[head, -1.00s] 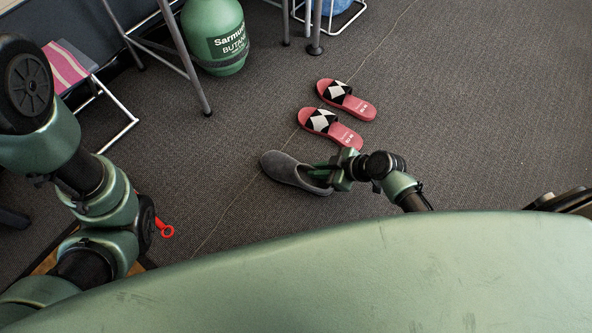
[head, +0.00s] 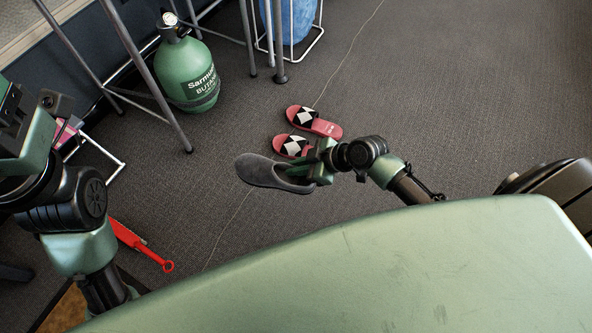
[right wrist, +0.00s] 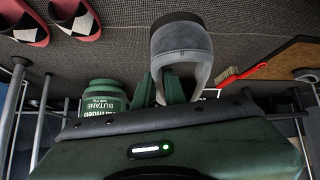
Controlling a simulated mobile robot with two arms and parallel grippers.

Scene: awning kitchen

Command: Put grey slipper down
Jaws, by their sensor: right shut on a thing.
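The grey slipper (head: 260,171) is in the middle of the head view, toe to the left. My right gripper (head: 312,165) is shut on its open heel end, at the right. In the right wrist view the slipper (right wrist: 181,44) rises beyond the two green fingers (right wrist: 160,90). It looks held above the carpet, but the gap under it cannot be judged. My left arm shows at the left edge of the head view; its fingertips are not visible.
Two pink slippers (head: 318,124) lie just behind the grey one, one partly covered by my right gripper. A green butane cylinder (head: 189,75) and metal legs stand at back left. A red-handled brush (head: 140,243) lies at left. Carpet (head: 450,90) at right is clear.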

◇ ◇ ◇ ◇

=== TASK PROMPT ===
Go through the material above and output exactly the lines from the one containing "Controlling a simulated" through the one containing "Command: Put grey slipper down".

=== WORKED ANSWER ===
Controlling a simulated mobile robot with two arms and parallel grippers.

Scene: awning kitchen

Command: Put grey slipper down

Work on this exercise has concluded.